Recorded data:
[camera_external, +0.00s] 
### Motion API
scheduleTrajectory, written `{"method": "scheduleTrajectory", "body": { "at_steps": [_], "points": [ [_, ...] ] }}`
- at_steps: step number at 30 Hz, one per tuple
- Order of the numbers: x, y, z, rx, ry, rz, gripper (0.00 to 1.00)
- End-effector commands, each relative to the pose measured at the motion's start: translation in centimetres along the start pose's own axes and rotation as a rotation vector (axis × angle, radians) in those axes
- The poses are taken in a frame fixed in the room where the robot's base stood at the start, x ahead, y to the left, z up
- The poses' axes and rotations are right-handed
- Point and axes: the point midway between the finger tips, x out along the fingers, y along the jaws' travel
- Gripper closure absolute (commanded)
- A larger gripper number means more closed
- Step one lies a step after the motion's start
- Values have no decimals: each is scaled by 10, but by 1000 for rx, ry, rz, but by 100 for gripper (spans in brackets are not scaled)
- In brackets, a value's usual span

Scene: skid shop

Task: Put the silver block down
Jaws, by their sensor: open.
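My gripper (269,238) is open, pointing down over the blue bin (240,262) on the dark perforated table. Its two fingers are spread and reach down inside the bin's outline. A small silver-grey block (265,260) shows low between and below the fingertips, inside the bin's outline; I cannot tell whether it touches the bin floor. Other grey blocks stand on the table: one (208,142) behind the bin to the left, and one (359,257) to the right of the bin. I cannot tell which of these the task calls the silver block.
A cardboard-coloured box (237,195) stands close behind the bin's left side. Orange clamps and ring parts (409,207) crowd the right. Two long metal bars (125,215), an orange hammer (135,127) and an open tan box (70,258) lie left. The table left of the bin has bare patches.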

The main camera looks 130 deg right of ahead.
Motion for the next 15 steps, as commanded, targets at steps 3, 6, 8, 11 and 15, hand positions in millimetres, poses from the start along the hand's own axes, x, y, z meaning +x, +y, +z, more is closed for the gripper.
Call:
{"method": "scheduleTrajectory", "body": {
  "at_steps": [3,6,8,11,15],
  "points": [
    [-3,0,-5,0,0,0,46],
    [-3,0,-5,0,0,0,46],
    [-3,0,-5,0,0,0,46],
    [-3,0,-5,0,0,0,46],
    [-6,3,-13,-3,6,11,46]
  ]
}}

What to work on:
Extract from the material all lines containing the string "poses".

Output of the task:
- The poses are taken in a frame fixed in the room where the robot's base stood at the start, x ahead, y to the left, z up
- The poses' axes and rotations are right-handed
Motion for the next 15 steps, as commanded, targets at steps 3, 6, 8, 11 and 15, hand positions in millimetres, poses from the start along the hand's own axes, x, y, z meaning +x, +y, +z, more is closed for the gripper.

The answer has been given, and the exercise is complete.